## Start Material supplied

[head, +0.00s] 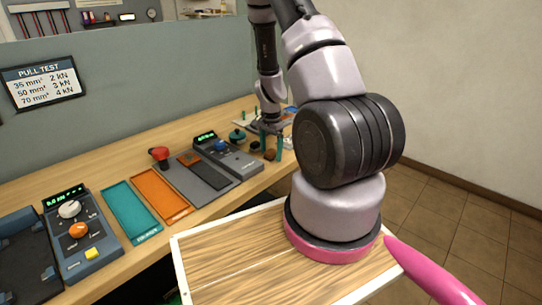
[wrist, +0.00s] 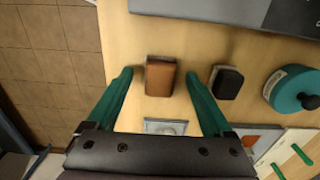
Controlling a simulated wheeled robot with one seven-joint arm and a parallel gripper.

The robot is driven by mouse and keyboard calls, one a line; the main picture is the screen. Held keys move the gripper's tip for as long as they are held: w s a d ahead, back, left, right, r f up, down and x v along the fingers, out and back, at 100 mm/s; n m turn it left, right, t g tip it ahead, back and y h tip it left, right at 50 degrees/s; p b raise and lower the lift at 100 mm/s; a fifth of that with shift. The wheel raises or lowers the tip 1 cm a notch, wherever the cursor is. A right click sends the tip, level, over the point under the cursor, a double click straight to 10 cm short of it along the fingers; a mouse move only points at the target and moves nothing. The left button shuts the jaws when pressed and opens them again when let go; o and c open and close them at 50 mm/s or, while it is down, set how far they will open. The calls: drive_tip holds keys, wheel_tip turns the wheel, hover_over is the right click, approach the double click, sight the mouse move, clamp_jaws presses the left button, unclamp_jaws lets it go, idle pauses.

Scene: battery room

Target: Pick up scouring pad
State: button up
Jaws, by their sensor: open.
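A reddish-brown block (wrist: 160,76), which I take to be the scouring pad, lies on the wooden bench near its edge. It also shows in the head view (head: 270,155), partly hidden by the fingers. My gripper (wrist: 158,75) is open and empty, with teal fingers. In the wrist view one fingertip appears on each side of the pad, with a gap on both sides. The height of the fingertips above the bench is hard to tell. In the head view my gripper (head: 270,142) is at the far end of the bench.
A small black-topped block (wrist: 227,82) lies just right of the right finger. A teal round container (wrist: 293,90) with a black knob stands farther right. A grey device (head: 228,155) is close by. A small light plate (wrist: 166,127) lies nearer the gripper body. Tiled floor begins past the bench edge.

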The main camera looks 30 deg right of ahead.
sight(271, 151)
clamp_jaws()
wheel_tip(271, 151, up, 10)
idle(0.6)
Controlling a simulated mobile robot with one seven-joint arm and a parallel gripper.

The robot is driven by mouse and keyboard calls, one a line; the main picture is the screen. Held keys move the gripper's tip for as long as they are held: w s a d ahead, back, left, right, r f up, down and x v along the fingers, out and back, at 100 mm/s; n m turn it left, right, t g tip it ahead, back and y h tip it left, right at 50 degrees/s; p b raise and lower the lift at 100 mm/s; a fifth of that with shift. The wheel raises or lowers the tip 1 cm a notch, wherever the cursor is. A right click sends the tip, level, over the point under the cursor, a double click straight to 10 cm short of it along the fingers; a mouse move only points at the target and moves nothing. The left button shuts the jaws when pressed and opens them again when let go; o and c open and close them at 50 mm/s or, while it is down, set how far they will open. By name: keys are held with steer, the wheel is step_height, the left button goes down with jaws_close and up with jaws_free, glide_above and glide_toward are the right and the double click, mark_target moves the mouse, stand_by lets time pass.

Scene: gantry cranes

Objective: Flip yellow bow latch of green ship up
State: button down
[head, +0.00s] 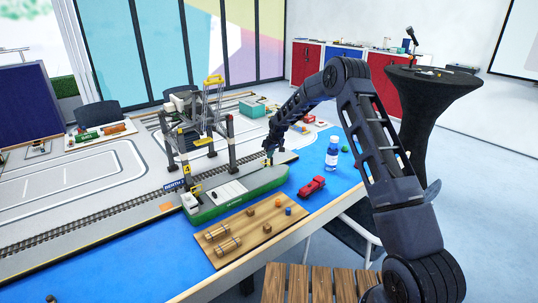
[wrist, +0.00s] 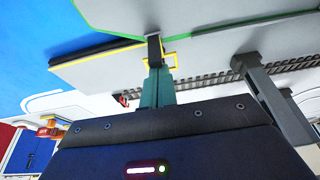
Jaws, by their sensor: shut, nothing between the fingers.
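The green ship (head: 240,195) lies along the quay on the blue table surface, its pale deck facing up and a small white and yellow block near its left end. My gripper (head: 268,159) points down at the ship's right end. In the wrist view, the shut fingertips (wrist: 154,50) are beside the ship's green-edged deck (wrist: 200,18). A small yellow frame (wrist: 174,60), perhaps the bow latch, shows right at the fingertips, partly hidden by them. I cannot tell whether they touch it or which way it is tilted. In the head view the latch cannot be made out.
A gantry crane (head: 231,140) stands on the quay behind the ship. A wooden board (head: 235,247) with small blocks lies in front. A red toy car (head: 312,186) and a blue-labelled bottle (head: 332,155) stand to the right. Rails (head: 95,217) run along the quay.

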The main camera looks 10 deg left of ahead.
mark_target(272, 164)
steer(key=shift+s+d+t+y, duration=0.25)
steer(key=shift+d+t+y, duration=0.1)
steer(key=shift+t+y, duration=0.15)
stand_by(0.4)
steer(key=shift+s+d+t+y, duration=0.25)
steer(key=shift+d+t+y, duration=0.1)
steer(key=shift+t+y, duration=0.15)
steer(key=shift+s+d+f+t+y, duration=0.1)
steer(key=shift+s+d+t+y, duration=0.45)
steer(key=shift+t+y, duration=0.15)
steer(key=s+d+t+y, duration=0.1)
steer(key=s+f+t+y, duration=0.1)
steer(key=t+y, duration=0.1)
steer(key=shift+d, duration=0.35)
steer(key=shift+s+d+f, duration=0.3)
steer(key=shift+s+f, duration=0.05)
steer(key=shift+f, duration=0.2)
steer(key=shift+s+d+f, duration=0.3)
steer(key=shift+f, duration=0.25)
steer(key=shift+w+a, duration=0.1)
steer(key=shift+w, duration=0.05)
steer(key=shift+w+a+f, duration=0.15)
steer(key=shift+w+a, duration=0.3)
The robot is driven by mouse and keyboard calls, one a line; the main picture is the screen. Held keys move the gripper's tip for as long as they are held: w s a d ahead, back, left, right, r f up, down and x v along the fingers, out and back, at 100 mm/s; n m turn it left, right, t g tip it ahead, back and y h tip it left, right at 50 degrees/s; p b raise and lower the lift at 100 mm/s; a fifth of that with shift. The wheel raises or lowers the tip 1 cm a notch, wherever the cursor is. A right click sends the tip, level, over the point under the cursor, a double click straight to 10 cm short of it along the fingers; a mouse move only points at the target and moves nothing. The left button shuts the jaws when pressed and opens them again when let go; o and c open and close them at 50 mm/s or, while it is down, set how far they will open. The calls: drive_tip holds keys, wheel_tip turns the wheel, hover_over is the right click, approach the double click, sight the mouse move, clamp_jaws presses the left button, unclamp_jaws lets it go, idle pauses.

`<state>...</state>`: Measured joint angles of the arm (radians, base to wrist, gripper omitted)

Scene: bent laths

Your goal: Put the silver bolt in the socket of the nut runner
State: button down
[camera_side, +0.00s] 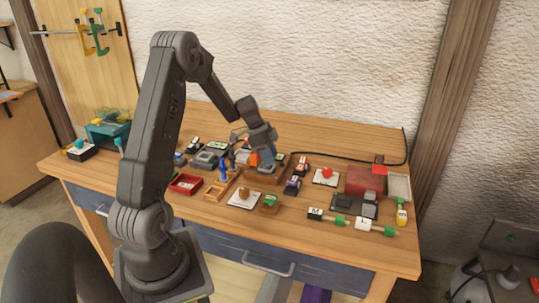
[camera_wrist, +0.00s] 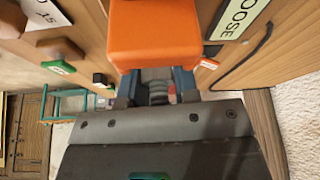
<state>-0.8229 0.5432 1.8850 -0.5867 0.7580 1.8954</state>
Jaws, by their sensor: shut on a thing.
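In the side view my gripper (camera_side: 264,155) is low over a brown wooden holder (camera_side: 266,178) in the middle of the bench. In the wrist view a large orange block (camera_wrist: 155,35) stands close in front of my gripper and hides the fingertips. A grey ribbed piece (camera_wrist: 158,88) shows between the bluish fingers; it looks like the silver bolt, and its ends are hidden. My gripper is shut on it. A small orange part (camera_side: 243,144) shows just left of my gripper in the side view. I cannot make out the nut runner's socket.
A red tray (camera_side: 185,184), a wooden frame (camera_side: 220,187) and white plates, one with a red knob (camera_side: 326,174), crowd around. A dark red box (camera_side: 366,181) is at the right. A sign reading "LOOSE" (camera_wrist: 237,15) is near. The back strip of bench is mostly clear.

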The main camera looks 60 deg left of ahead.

## End Material supplied

◆ Instructions to follow
Without including any picture, retype the entries exactly.

◆ Answer to the task
[head, +0.00s] 
[wrist, +0.00s] 
Controlling a simulated wheeled robot with one seven-joint arm and a parallel gripper.

The robot is driven by mouse and keyboard calls, one a line; the main picture is the screen. Held keys move the gripper's tip for as long as they are held: w s a d ahead, back, left, right, r f up, down and x v along the fingers, out and back, at 100 mm/s; n m turn it left, right, t g tip it ahead, back and y h tip it left, right at 50 degrees/s; p b raise and lower the lift at 100 mm/s; a fifth of that with shift. The wheel raises or lowers the tip 1 cm a notch, wherever the cursor is. A right click sends the tip, level, over the point under the cursor, a double click straight to 10 cm short of it along the fingers; a mouse move only points at the target and moves nothing. The left button shuts the jaws when pressed and opens them again when let go; o and c open and close them at 50 mm/s or, while it is down, set how far they will open. The calls: drive_tip holds keys, wheel_tip turns the wheel, hover_over is the right click, approach the double click, sight the mouse move, clamp_jaws presses the left button, unclamp_jaws lets it go, idle pauses.

Scene: battery room

Target: Pick up scouring pad
State: button up
Jaws, by their sensor: open.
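A reddish-brown block (wrist: 160,76), which I take to be the scouring pad, lies on the wooden bench near its edge. It also shows in the head view (head: 270,155), partly hidden by the fingers. My gripper (wrist: 158,75) is open and empty, with teal fingers. In the wrist view one fingertip appears on each side of the pad, with a gap on both sides. The height of the fingertips above the bench is hard to tell. In the head view my gripper (head: 270,142) is at the far end of the bench.
A small black-topped block (wrist: 227,82) lies just right of the right finger. A teal round container (wrist: 293,90) with a black knob stands farther right. A grey device (head: 228,155) is close by. A small light plate (wrist: 166,127) lies nearer the gripper body. Tiled floor begins past the bench edge.

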The main camera looks 30 deg right of ahead.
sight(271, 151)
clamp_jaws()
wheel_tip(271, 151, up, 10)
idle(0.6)
Controlling a simulated mobile robot with one seven-joint arm and a parallel gripper.

The robot is driven by mouse and keyboard calls, one a line; the main picture is the screen. Held keys move the gripper's tip for as long as they are held: w s a d ahead, back, left, right, r f up, down and x v along the fingers, out and back, at 100 mm/s; n m turn it left, right, t g tip it ahead, back and y h tip it left, right at 50 degrees/s; p b raise and lower the lift at 100 mm/s; a fifth of that with shift. The wheel raises or lowers the tip 1 cm a notch, wherever the cursor is. A right click sends the tip, level, over the point under the cursor, a double click straight to 10 cm short of it along the fingers; a mouse move only points at the target and moves nothing. The left button shuts the jaws when pressed and opens them again when let go; o and c open and close them at 50 mm/s or, while it is down, set how far they will open. By name: keys are held with steer, the wheel is step_height, the left button goes down with jaws_close and up with jaws_free, glide_above and glide_toward are the right and the double click, mark_target moves the mouse, stand_by lets time pass.

Scene: gantry cranes

Objective: Flip yellow bow latch of green ship up
State: button down
[head, +0.00s] 
[wrist, +0.00s] 
Jaws, by their sensor: shut, nothing between the fingers.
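The green ship (head: 240,195) lies along the quay on the blue table surface, its pale deck facing up and a small white and yellow block near its left end. My gripper (head: 268,159) points down at the ship's right end. In the wrist view, the shut fingertips (wrist: 154,50) are beside the ship's green-edged deck (wrist: 200,18). A small yellow frame (wrist: 174,60), perhaps the bow latch, shows right at the fingertips, partly hidden by them. I cannot tell whether they touch it or which way it is tilted. In the head view the latch cannot be made out.
A gantry crane (head: 231,140) stands on the quay behind the ship. A wooden board (head: 235,247) with small blocks lies in front. A red toy car (head: 312,186) and a blue-labelled bottle (head: 332,155) stand to the right. Rails (head: 95,217) run along the quay.

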The main camera looks 10 deg left of ahead.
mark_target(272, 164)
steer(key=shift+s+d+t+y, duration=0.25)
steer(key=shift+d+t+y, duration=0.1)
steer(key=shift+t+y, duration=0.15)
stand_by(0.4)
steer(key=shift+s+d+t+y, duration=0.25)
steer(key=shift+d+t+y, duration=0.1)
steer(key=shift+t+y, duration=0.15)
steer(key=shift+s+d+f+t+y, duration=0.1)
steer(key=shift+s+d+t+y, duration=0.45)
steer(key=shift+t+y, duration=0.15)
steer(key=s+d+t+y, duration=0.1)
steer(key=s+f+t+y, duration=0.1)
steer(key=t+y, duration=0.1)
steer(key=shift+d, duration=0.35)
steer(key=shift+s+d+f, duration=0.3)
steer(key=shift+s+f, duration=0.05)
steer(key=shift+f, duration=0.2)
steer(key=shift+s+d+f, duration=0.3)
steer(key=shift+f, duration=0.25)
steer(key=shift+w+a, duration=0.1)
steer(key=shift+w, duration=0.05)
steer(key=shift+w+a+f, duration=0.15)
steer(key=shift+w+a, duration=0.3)
The robot is driven by mouse and keyboard calls, one a line; the main picture is the screen. Held keys move the gripper's tip for as long as they are held: w s a d ahead, back, left, right, r f up, down and x v along the fingers, out and back, at 100 mm/s; n m turn it left, right, t g tip it ahead, back and y h tip it left, right at 50 degrees/s; p b raise and lower the lift at 100 mm/s; a fifth of that with shift. The wheel raises or lowers the tip 1 cm a notch, wherever the cursor is. A right click sends the tip, level, over the point under the cursor, a double click straight to 10 cm short of it along the fingers; a mouse move only points at the target and moves nothing. The left button shuts the jaws when pressed and opens them again when let go; o and c open and close them at 50 mm/s or, while it is down, set how far they will open. The calls: drive_tip holds keys, wheel_tip turns the wheel, hover_over is the right click, approach the double click, sight the mouse move, clamp_jaws presses the left button, unclamp_jaws lets it go, idle pauses.

`<state>...</state>`: Measured joint angles of the arm (radians, base to wrist, gripper omitted)

Scene: bent laths

Your goal: Put the silver bolt in the socket of the nut runner
State: button down
[camera_side, +0.00s] 
[camera_wrist, +0.00s] 
<state>-0.8229 0.5432 1.8850 -0.5867 0.7580 1.8954</state>
Jaws, by their sensor: shut on a thing.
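In the side view my gripper (camera_side: 264,155) is low over a brown wooden holder (camera_side: 266,178) in the middle of the bench. In the wrist view a large orange block (camera_wrist: 155,35) stands close in front of my gripper and hides the fingertips. A grey ribbed piece (camera_wrist: 158,88) shows between the bluish fingers; it looks like the silver bolt, and its ends are hidden. My gripper is shut on it. A small orange part (camera_side: 243,144) shows just left of my gripper in the side view. I cannot make out the nut runner's socket.
A red tray (camera_side: 185,184), a wooden frame (camera_side: 220,187) and white plates, one with a red knob (camera_side: 326,174), crowd around. A dark red box (camera_side: 366,181) is at the right. A sign reading "LOOSE" (camera_wrist: 237,15) is near. The back strip of bench is mostly clear.

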The main camera looks 60 deg left of ahead.

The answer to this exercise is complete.